§ **What the task requires**: Set down the line that contains "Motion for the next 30" and every line after it to the end of the entries, exactly as they stand and nothing more.

§ **Data extract**:
****

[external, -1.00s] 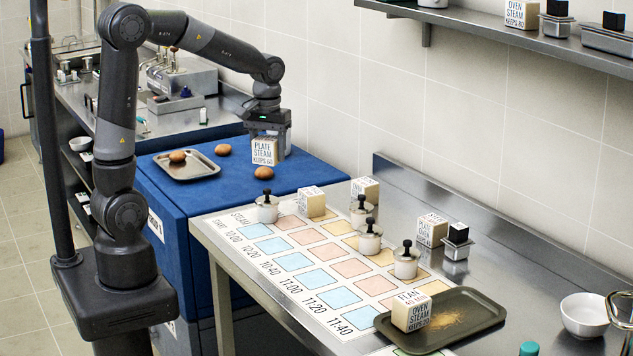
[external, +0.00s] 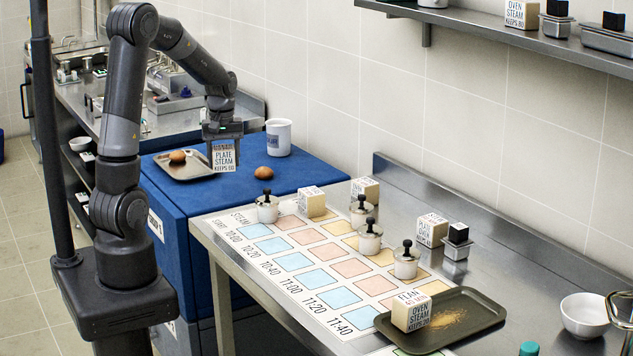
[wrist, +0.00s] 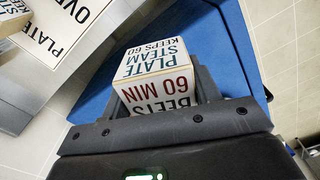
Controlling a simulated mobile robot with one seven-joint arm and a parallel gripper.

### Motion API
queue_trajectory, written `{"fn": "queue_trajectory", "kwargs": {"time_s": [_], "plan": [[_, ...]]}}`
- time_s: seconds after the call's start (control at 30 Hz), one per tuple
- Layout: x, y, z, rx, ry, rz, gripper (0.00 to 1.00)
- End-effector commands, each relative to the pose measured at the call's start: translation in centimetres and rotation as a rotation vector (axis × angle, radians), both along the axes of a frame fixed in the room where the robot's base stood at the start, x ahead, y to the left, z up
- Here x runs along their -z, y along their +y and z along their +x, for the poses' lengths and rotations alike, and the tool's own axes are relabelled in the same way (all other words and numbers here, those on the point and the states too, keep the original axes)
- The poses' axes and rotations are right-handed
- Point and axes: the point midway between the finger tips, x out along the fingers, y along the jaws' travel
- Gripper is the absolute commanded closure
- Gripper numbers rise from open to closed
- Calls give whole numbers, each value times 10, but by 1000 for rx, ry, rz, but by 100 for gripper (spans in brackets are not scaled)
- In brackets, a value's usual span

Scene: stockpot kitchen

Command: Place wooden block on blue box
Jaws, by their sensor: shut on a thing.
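My gripper (external: 223,141) is shut on a pale wooden block (external: 224,158) lettered "PLATE STEAM KEEPS 60". The block also shows between the fingers in the wrist view (wrist: 155,62), where another face reads "BEETS 60 MIN". The blue box (external: 325,181) stands below, left of the steel table, and its blue surface shows beyond the block in the wrist view (wrist: 228,50). The block is over the box top beside the grey tray's right end. I cannot tell whether it touches the top.
On the blue box are a grey tray (external: 196,174) with a brown egg-like item (external: 177,156), another such item (external: 271,172) and a white mug (external: 279,137). The steel table holds a printed grid sheet, lidded jars (external: 267,207), other blocks (external: 311,202) and a dark tray (external: 470,325).

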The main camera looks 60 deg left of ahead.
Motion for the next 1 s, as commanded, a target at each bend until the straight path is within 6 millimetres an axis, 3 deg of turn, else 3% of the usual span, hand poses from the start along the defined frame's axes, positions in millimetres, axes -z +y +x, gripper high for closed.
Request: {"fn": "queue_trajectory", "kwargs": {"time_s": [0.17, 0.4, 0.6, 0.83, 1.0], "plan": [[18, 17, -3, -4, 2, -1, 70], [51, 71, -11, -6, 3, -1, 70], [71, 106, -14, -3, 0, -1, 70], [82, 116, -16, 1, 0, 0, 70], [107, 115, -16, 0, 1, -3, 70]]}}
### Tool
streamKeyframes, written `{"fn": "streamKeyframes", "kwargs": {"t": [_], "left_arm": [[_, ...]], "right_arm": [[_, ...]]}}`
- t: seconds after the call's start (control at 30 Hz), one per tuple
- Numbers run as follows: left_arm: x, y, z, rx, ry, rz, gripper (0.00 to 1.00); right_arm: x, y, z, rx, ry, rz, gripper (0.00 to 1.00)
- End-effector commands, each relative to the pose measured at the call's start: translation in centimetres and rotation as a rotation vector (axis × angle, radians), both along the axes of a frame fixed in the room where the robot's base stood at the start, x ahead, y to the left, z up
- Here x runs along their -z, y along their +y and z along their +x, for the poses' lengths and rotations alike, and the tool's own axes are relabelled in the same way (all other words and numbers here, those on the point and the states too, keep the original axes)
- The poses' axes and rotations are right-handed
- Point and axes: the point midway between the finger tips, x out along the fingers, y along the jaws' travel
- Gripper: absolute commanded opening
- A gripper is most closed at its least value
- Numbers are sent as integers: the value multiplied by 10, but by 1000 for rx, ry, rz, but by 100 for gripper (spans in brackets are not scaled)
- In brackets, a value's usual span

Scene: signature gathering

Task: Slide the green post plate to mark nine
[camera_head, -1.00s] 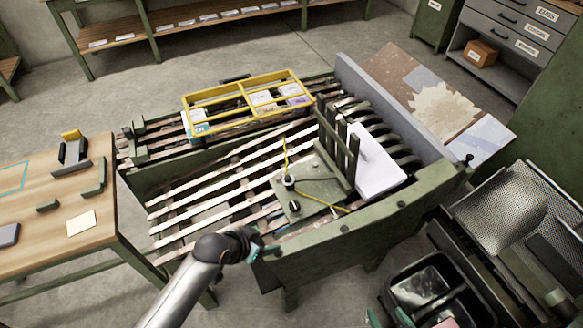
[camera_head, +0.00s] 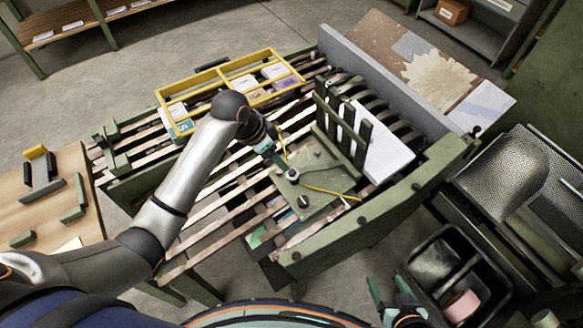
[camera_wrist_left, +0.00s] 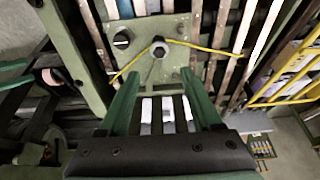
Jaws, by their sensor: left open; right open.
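The green post plate (camera_head: 325,178) lies on the slatted bed of the green frame, with upright bars at its far right side. On it are a pale-topped post (camera_head: 293,175) with a yellow cord and a black knob (camera_head: 303,201). My left gripper (camera_head: 275,156) hangs just above the plate's left side, close to the post. In the left wrist view its fingers (camera_wrist_left: 160,100) are spread and empty, with the post (camera_wrist_left: 158,49) just beyond them. My right gripper (camera_head: 390,295) is open at the bottom edge, away from the plate. No mark nine can be read.
A white paper stack (camera_head: 385,148) leans behind the bars. A yellow divided tray (camera_head: 215,99) sits on the far slats. A grey wall (camera_head: 395,85) closes the right side, and a black bin (camera_head: 440,270) stands at lower right. Slats left of the plate are mostly bare.

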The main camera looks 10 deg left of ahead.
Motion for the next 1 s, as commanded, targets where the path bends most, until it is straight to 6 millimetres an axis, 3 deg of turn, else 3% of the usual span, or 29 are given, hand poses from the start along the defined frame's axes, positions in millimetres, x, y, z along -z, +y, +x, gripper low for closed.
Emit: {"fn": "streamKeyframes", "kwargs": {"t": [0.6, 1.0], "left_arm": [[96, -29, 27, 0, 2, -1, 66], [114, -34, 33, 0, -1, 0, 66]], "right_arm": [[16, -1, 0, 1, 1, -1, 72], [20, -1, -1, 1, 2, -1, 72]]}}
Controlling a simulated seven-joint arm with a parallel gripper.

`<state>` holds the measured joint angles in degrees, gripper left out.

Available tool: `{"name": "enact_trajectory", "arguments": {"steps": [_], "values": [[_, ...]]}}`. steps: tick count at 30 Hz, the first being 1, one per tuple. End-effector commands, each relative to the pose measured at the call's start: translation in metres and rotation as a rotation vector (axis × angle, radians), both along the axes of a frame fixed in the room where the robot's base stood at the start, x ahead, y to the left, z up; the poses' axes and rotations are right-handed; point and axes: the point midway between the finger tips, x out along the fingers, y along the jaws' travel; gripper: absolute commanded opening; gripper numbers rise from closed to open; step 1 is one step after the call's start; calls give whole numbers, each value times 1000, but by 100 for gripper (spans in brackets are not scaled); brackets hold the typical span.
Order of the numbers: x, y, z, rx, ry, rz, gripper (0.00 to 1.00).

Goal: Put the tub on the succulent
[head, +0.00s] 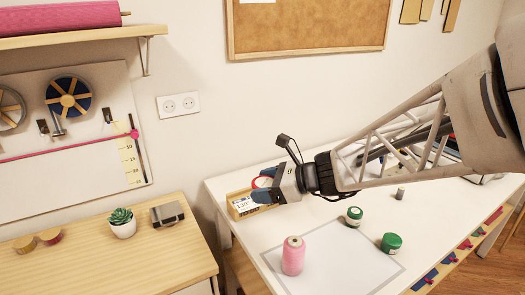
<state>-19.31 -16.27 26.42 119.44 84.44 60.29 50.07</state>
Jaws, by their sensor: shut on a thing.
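My gripper (260,184) reaches left over the back left of the white table. The succulent (121,216) is a green plant in a white pot, upright on the wooden cabinet at the left, well away from my gripper.
The wooden box (241,207) is by my gripper. A dark metallic item (167,213) sits close right of the succulent; two small discs (37,240) lie left.

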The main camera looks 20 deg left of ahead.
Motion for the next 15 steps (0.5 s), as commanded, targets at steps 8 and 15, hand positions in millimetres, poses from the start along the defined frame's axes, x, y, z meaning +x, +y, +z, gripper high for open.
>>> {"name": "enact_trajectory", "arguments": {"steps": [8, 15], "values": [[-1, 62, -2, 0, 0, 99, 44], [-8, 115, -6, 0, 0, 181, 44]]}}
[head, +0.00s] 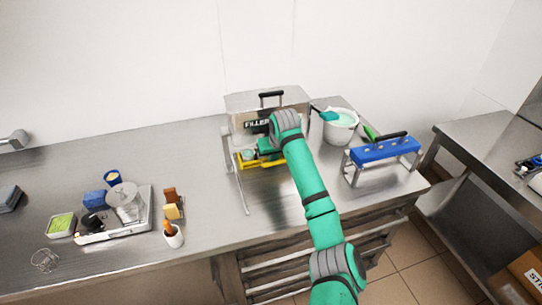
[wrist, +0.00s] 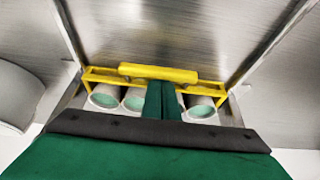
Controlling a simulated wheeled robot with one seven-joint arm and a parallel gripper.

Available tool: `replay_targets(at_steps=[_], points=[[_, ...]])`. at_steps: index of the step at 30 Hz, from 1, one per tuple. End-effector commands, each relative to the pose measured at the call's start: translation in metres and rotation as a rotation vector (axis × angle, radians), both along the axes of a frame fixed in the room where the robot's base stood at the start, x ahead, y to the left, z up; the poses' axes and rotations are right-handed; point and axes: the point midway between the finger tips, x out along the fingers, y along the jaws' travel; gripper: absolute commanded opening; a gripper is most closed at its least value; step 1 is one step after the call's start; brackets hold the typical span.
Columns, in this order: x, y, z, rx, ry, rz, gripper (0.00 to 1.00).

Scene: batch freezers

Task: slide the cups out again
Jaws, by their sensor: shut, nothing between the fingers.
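The cups (wrist: 201,107) are pale with green contents and sit in a row in a yellow carrier (wrist: 158,73) with a raised yellow bar. In the head view the yellow carrier (head: 262,165) is at the front of the steel filler box (head: 266,103), on the counter. My gripper (wrist: 162,84) is shut, with nothing between its fingers. Its fingertips are at the carrier's bar, between cups; I cannot tell whether they touch it. The fingers hide the middle of the row. In the head view my arm hides part of the carrier and filler.
A white tub (head: 341,127) with pale green contents stands right of the filler. A blue-topped stand (head: 385,150) is further right. A scale (head: 117,212), a small cup of tools (head: 172,237) and a green box (head: 61,224) are on the left. The counter before the carrier is clear.

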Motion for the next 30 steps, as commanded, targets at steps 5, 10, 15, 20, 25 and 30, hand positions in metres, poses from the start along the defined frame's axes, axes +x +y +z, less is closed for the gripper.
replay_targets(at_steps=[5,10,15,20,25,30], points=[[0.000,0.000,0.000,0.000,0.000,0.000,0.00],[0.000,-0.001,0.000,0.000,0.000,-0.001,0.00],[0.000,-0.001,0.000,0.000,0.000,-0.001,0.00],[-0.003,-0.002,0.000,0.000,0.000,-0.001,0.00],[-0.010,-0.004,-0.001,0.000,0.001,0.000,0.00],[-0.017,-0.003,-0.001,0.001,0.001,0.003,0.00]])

****

§ **Exercise result**:
Motion for the next 30 steps, as commanded, targets at steps 5, 10, 15, 20, 25 and 30, hand positions in metres, poses from the start along the defined frame's axes, axes +x +y +z, less is closed for the gripper.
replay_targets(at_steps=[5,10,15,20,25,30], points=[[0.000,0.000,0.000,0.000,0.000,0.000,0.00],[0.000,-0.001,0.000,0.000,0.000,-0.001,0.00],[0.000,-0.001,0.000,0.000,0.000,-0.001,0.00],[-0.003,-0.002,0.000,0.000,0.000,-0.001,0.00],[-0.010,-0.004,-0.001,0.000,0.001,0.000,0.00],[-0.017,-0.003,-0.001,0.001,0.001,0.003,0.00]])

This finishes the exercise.